── SOURCE EXCERPT ──
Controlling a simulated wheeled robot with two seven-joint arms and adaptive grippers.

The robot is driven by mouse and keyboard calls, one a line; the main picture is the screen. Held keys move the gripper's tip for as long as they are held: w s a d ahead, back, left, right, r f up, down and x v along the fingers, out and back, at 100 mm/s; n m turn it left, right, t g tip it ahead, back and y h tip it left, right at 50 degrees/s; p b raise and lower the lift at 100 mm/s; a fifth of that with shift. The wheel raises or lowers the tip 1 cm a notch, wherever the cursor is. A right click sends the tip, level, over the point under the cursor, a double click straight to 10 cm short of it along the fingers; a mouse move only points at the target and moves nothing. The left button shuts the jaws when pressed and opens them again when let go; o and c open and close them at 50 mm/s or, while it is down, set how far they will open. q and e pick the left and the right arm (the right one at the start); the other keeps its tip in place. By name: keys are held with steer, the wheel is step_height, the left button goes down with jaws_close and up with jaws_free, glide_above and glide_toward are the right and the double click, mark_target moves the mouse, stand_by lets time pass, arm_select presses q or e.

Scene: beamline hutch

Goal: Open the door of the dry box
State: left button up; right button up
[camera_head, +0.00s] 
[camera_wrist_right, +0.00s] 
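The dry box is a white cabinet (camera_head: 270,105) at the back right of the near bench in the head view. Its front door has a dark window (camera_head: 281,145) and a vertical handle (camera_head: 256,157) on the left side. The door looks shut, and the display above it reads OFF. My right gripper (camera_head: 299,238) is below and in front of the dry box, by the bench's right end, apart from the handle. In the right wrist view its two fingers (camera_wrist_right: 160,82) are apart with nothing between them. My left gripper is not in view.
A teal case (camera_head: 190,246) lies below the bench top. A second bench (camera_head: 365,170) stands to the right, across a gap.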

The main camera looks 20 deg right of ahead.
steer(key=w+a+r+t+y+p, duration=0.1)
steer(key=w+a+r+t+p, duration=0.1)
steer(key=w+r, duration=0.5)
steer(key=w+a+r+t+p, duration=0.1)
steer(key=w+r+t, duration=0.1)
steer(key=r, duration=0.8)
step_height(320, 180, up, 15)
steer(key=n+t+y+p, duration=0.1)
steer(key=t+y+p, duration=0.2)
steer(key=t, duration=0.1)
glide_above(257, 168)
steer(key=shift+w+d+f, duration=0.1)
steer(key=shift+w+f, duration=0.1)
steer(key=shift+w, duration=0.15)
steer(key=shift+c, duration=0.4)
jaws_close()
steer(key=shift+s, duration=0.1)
───
Copy out the full material exactly as it appears.

Controlling a simulated wheeled robot with two seven-joint arms and adaptive grippers.

The robot is driven by mouse and keyboard calls, one a line; the main picture is the screen. Held keys move the gripper's tip for as long as they are held: w s a d ahead, back, left, right, r f up, down and x v along the fingers, out and back, at 100 mm/s; n m turn it left, right, t g tip it ahead, back and y h tip it left, right at 50 degrees/s; p b raise and lower the lift at 100 mm/s; a fifth of that with shift. The wheel raises or lowers the tip 1 cm a notch, wherever the cursor is. A right click sends the tip, level, over the point under the cursor, a double click straight to 10 cm short of it along the fingers; a mouse move only points at the target and moves nothing. The left button shuts the jaws when pressed and opens them again when let go; o and c open and close them at 50 mm/s or, while it is down, set how far they will open. q and e pick the left and the right arm (the right one at the start); the other keeps its tip in place. By name: keys are held with steer, the wheel is step_height, the left button goes down with jaws_close and up with jaws_free, glide_above and glide_toward are the right and the double click, mark_target moves the mouse, stand_by lets time pass, arm_select presses q or e.

Scene: beamline hutch

Goal: Open the door of the dry box
State: left button up; right button up
[camera_head, +0.00s] 
[camera_wrist_right, +0.00s] 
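The dry box is a white cabinet (camera_head: 270,105) at the back right of the near bench in the head view. Its front door has a dark window (camera_head: 281,145) and a vertical handle (camera_head: 256,157) on the left side. The door looks shut, and the display above it reads OFF. My right gripper (camera_head: 299,238) is below and in front of the dry box, by the bench's right end, apart from the handle. In the right wrist view its two fingers (camera_wrist_right: 160,82) are apart with nothing between them. My left gripper is not in view.
A teal case (camera_head: 190,246) lies below the bench top. A second bench (camera_head: 365,170) stands to the right, across a gap.

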The main camera looks 20 deg right of ahead.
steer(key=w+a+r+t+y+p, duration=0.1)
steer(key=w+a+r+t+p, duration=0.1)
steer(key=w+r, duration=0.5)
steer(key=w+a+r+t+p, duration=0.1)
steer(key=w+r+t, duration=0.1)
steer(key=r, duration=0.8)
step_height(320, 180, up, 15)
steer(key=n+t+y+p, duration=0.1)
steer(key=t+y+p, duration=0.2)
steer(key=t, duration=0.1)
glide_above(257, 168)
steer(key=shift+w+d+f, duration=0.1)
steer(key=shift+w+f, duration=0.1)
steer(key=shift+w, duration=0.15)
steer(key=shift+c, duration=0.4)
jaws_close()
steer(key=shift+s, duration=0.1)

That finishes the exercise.